A crossroad sign that reads future and past at an intersection - change management meets project management
PHOTO: Shutterstock

Change is running rampant in the enterprise, especially with regards to technology. With enterprise solutions, for example, there are so many different cloud applications available that many business teams are going rogue and implementing these apps without involving IT, which only leads to more headaches. And focusing exclusively on the technology aspect without considering the people involved and organizational change that comes with it is an all too common mistake.

Project Management and Change Management

When faced with the kind of rapid change that comes with digital transformation, organizations must realize there are two main constituents involved: upper management and end-user employees. While senior managers need to understand how the proposed change will directly affect their specific business challenges, end users must also feel included in the overall process. Often, organizations will introduce new technology without first consulting with the end users, which can leave them feeling excluded and overwhelmed at the prospect of having to learn a new tool while also keeping up with their day job.

Project management tools can make this easier, however, it is important to understand the difference between project management and change management in order to optimize the use of both. Lisa Barrington, a workplace and employee engagement strategist, defines each as follows:

1. Change Management

Change management, she said, is about managing people's reactions and buy-in to change. When done correctly, all the stakeholders have been identified, the manner in which the change will affect them is identified, anticipated reactions are explored (and plans to mitigate negative reactions are put in place), a plan for communication is created to ensure all are made aware of forthcoming changes within appropriate time frames, communication about the plan is cascaded and the plan is implemented and measured for effectiveness.

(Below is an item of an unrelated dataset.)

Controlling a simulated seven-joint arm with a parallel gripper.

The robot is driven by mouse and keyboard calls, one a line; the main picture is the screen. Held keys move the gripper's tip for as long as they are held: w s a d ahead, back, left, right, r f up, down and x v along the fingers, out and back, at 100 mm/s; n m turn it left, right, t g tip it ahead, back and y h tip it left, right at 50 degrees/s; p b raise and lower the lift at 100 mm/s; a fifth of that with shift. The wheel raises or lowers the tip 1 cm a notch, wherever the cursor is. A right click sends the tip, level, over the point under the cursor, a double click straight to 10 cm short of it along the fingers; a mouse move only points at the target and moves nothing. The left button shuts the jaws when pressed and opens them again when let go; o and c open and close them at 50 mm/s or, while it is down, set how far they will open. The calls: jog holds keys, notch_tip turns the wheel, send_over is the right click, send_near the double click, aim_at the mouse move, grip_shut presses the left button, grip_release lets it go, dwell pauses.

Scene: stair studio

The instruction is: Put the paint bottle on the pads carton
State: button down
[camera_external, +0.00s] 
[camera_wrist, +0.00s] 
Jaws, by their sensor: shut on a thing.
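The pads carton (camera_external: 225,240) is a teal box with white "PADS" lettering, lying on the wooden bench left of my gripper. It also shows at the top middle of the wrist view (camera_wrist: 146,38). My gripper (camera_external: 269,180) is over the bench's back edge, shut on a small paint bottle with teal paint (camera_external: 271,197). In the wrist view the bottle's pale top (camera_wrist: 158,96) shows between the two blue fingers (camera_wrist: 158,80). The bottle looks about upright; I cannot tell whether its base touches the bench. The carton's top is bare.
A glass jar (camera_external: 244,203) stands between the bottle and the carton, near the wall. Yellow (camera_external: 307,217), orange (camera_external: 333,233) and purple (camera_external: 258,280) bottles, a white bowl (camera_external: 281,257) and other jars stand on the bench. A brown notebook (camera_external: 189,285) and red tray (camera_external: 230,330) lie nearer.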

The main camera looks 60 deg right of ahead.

Change management should occur not only with projects, but with all initiatives or changes that affect stakeholders (whether that's employees, customers, shareholders or the public).

2. Project Management

Further down the chain is project management. Project management is about breaking down the who, what, when and how, and the (budget allotment) of a project. Then setting up plans, goals, and measures for the what, when and how much, and managing to those agreements. “Using techniques not only to measure, but to communicate progress, leverage resources effectively, and ensure timelines and budgets are adhered to are earmarks of good project management,” she said.

Related Article: How to Approach Change Management in the Digital Workplace

Project/Change Management Differences

Stephen Hart, CEO of Cardswitcher, said the problem for many is that the difference between project management and change management is relatively subtle so it's not really surprising that people confuse the two. At its most basic, project management refers to the act of organizing, supervising and carrying out particular projects. Change management refers to the process of carrying out particular projects that are designed to have a long-term, structural impact on the way a business functions.

Perhaps some of the difficulties with distinguishing between the two comes from the fact that you can't have change management without project management. Well, technically you can have change management (admittedly, not very good change management) processes without project management.

Practical Enterprise Applications

In sum, change management puts focus on people and the impact a certain process will have on them or on the business. Each activity brings changes that need adaptation and the purpose of this type of management is to track those things.

Project management focuses on planning, initiating, executing and monitoring certain activities to meet the goals of the organization. Although it involves people, the main priority is a concrete process and all of the steps necessary to make it happen.

In practical terms, according to Raj Vardhman of online digital marketing agency 99Firms, this breaks down as follows:

Change management

  • Main focus on people and the impact certain process has on them.
  • Broader standards and less specific monitoring criteria.
  • No strict timeline.
  • Fewer stages in the process.

Project management

  • Main focus on the activities and processes.
  • Strict guidelines and monitoring criteria.
  • Clear milestones and timelines.
  • Concrete steps in each phase of the process.

“These two types of management can and should be used together in order to efficiently meet organization’s goals. This way, concrete activities will be executed and their impact on people and important stakeholders will be followed through on time,” Vardhman said.

Related Article: How to Win at Change Management: Lessons From the Masters Tournament

Projects as Part of Change Management

Even if the two are quite different, most digital workers see project management as a necessary component of change management. Without project management, change is just an idea. Project management is a discipline of managing resources, stakeholders and deadlines to lead a project through completion.

Change management, on the other hand, typically involves leading a company through change at a more cultural level — even if it's just changing a process for the way people normally do their jobs. Change management usually requires a champion, or a leader that has power within the organization to affect others' mindsets. “The position level needed (director, VP, etc.) depends on the level of change being enacted,” said Marcus Wadell of SoundEmblem.com. “Positional power is also not the only way for champions to enact change. Some project managers, team leads, or other positions may also have enough respect in the organization to lead the change (even if they need to borrow positional power from someone else as a sponsor).”

Where the two areas relate is in the implementation. For example, change management could be standardizing our sales process across all 30 national branches. What that change initiative may require is a project manager to run the implementation of a CRM software and train all the branches.

Without project management, it gets stuck as an idea. Without change management, even a successful project may never be fully adopted by members of the organization. 

An organization requires strong project management and change management to reinvent and grow. Both are crucial for success of an organization. Without strong project management organizations will not be able to release new products in the market or bring about internal changes. Without strong change management organization cannot survive in the ever-changing competitive business world.